What this task involves >> Set down each line of the data below exactly as it stands, dropping the pictures.

Source data >>
□ □ □ □ □

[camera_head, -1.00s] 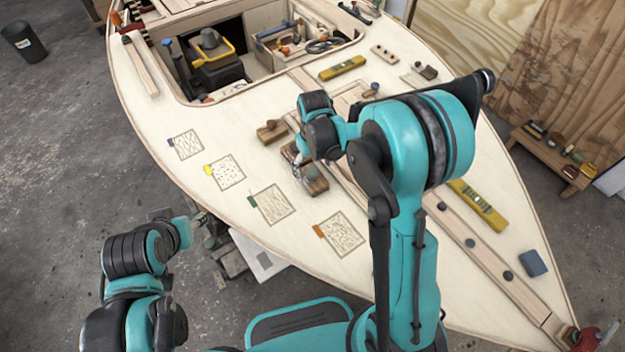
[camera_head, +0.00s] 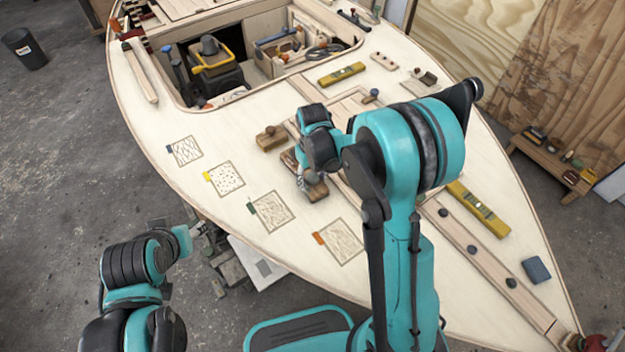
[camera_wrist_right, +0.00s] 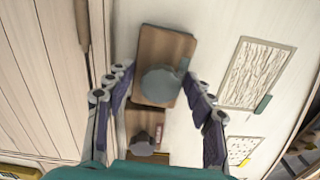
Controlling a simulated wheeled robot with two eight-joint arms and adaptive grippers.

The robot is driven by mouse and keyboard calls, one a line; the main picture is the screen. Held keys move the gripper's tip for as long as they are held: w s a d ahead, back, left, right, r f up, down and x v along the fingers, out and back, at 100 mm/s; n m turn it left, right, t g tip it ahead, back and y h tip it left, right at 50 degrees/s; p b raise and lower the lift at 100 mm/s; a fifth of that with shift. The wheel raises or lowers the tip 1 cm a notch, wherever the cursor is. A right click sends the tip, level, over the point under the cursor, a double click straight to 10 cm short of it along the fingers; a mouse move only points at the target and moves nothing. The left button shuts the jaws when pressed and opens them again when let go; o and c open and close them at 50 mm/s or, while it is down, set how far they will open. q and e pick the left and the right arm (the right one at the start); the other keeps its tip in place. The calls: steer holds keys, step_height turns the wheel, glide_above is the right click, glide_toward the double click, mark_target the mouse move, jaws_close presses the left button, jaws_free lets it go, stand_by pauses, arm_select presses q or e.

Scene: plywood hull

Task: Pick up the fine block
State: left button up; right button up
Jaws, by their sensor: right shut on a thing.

□ □ □ □ □

Solution >>
[camera_head, -1.00s] 
[camera_head, +0.00s] 
[camera_wrist_right, +0.00s] 
Controlling a simulated wheeled robot with two eight-joint arms and adaptive grippers.

The robot is driven by mouse and keyboard calls, one a line; the main picture is the screen. Held keys move the gripper's tip for as long as they are held: w s a d ahead, back, left, right, r f up, down and x v along the fingers, out and back, at 100 mm/s; n m turn it left, right, t g tip it ahead, back and y h tip it left, right at 50 degrees/s; p b raise and lower the lift at 100 mm/s; a fifth of that with shift. The wheel raises or lowers the tip 1 cm a notch, wherever the cursor is. A right click sends the tip, level, over the point under the cursor, a double click straight to 10 cm short of it along the fingers; a mouse move only points at the target and moves nothing. The left button shuts the jaws when pressed and opens them again when let go; o and c open and close them at 50 mm/s or, while it is down, set how far they will open. q and e pick the left and the right arm (the right one at the start); the other keeps its tip in place. The calls: steer holds keys, step_height turns the wheel, glide_above is the right click, glide_toward the double click, mark_target the mouse move, jaws_close presses the left button, jaws_free lets it go, stand_by pauses, arm_select presses q or e.

Scene: plywood hull

Task: Pick up the fine block
State: left button up; right button up
Jaws, by their sensor: right shut on a thing.

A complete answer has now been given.